In "Shrek the Third," Cameron Diaz's ogre bride shares tea time with the fairy-tale world's fairest princesses -- Snow White, Cinderella, Sleeping Beauty and Rapunzel.
With Diaz's plump Fiona expecting a litter of tiny ogres with hubby Shrek, her old princess pals throw her a baby shower in the animated sequel that opens May 18. True to the Shrek world, these are not the well-behaved princesses of classic children's stories.
Snow White (voiced by Amy Poehler) is a haughty queen bee, Cinderella (Amy Sedaris) is an obsessive clean freak and Sleeping Beauty (Cheri Oteri) is a narcoleptic who's constantly nodding off. Rapunzel (Maya Rudolph) looks down on her royal cousins as if from a high tower and hides a terrible secret about her glorious hair.
After Prince Charming leads a coup, Fiona must teach her pampered friends -- whose natural inclination is to assume passive positions and wait to be rescued -- how to stand up for themselves.
Diaz and her princess posse sat down with The Associated Press to share their thoughts on the "Shrek" films, their favorite animated tales and why these modern damsels don't sit around waiting for men to rescue them.
Q: What are your favorite animated films? And you can't say one of the "Shrek" movies.
POEHLER: Well, we can say whatever we want, sir. You may not write about it, but I can say it!
SEDARIS: I always liked Mr. Magoo. I liked his eyes, and whenever I have allergies I feel like him. I always liked how swollen his eyes were, slammed shut, and he couldn't see. That Christmas movie of his is really good.

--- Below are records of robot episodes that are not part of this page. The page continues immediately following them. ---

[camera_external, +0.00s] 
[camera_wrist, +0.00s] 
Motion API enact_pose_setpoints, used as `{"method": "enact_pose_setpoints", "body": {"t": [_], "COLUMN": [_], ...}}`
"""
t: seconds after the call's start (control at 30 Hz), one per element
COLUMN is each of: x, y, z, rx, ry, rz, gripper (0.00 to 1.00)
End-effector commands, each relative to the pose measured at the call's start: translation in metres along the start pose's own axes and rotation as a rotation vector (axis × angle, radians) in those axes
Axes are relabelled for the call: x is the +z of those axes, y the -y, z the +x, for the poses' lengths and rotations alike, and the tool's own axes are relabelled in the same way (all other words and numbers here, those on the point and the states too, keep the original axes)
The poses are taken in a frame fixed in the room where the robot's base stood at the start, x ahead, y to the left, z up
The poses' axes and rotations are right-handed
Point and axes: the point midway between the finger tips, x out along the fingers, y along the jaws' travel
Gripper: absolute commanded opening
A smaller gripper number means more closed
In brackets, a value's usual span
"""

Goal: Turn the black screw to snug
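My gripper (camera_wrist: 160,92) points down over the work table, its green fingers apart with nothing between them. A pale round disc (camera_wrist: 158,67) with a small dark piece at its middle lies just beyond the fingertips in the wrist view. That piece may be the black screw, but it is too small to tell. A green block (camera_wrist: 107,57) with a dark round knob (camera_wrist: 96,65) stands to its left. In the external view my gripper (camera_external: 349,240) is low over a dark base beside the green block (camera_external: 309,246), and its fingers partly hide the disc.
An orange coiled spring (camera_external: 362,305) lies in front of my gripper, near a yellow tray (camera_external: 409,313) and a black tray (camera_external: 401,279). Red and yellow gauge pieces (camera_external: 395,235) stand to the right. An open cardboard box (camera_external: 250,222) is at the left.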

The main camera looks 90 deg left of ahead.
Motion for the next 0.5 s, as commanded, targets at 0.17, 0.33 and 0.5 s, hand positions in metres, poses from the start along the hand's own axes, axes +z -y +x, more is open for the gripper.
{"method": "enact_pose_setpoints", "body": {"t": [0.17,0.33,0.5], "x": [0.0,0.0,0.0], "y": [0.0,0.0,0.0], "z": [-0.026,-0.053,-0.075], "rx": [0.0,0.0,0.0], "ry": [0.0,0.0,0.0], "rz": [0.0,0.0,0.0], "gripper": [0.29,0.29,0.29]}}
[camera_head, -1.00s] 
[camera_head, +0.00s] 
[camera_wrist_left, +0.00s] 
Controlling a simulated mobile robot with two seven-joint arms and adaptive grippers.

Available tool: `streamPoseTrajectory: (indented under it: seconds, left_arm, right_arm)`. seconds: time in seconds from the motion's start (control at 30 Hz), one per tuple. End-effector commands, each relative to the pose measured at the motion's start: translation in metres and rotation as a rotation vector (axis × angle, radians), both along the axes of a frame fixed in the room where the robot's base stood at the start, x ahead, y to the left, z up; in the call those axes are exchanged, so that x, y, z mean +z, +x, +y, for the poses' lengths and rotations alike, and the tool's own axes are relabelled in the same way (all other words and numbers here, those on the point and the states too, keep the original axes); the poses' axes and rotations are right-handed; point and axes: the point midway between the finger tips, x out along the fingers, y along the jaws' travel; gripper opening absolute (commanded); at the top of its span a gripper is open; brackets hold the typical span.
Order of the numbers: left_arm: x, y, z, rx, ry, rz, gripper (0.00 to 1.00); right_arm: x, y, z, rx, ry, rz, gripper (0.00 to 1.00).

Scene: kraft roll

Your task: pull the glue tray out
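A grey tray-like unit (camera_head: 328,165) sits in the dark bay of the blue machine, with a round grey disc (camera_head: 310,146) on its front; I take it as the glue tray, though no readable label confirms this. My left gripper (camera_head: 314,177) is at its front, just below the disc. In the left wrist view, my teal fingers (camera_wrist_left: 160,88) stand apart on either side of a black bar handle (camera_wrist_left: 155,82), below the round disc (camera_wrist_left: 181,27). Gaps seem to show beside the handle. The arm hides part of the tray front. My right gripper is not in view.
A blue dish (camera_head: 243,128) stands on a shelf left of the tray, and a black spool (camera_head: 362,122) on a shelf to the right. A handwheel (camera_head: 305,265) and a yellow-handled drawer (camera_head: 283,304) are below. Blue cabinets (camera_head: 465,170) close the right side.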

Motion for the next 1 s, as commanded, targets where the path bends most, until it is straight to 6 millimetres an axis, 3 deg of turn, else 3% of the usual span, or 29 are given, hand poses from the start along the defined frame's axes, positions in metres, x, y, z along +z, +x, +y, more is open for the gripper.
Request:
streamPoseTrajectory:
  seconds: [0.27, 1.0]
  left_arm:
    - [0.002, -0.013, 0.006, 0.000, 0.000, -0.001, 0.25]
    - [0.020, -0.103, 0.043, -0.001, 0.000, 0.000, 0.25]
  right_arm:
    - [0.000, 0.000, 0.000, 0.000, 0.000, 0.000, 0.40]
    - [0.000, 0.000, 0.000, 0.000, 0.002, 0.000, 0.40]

POEHLER: I have a really obscure movie I love. It's not animated, but live-action with puppets. Did anyone ever see "Emmet Otter's Jug-Band Christmas"? It's a Jim Henson Christmas movie with puppets, but they ice-skate and they're on water and in rowboats. It's so good. That's an old chestnut nobody knows about, and you won't write about it.
OTERI: I remember "The Incredible Mr. Limpet." It combined live action with animation, and I thought that was crazy! Is it a cartoon? Is it a movie? I don't know! But I think there was such an appreciation with any of the Disney cartoons, because they only came on once a year. You didn't have the video and DVD we have. I always stayed up for those cartoons that came on once a year. Or even like "The Ten Commandments." (slipping into an impersonation of nasally Edgar G. Robinson) "Where's your messiah now, Moses?" I used to go around the house and imitate Edward G. Robinson.
SEDARIS: I loved all the Disney movies. I saw "Snow White" not too long ago. It's just beautiful.
RUDOLPH: Did you have a party? Did you have people over to watch it?
SEDARIS: Actually, no. I watched it by myself.
DIAZ: The animated film that would come on television that I could not wait to see, and it was a family event, was "The Hobbit."
RUDOLPH: I remember going to see "Bambi" in the theater, and then Bambi's mom dies, and I went, "What? Why is that in a kid's movie?" If I had to show that to my daughter, I think I'd wait on that maybe a little bit.
Q: This seems like a female-empowerment or princess-empowerment film. What's that say about the old fairy-tale notion of, as the princesses say, "assume the position" and wait for some man to save them?
SEDARIS: Sounds good to me now. It does.
DIAZ: The princesses' "assume the position," that comes from the old-school fairy tales that at one point were a comment on society. That's what these fairy tales are for, to recognize what the values are and how society is constructed at the period of time those stories are being told.
And current-day storytelling obviously is that. It's telling what currently we are as a society, how we perceive ourselves. I love that it's commenting on where we're at right now as women.
POEHLER: Well done. ... What's also nice is we go through this transformation, where we kind of literally rip off our feminine things to fight.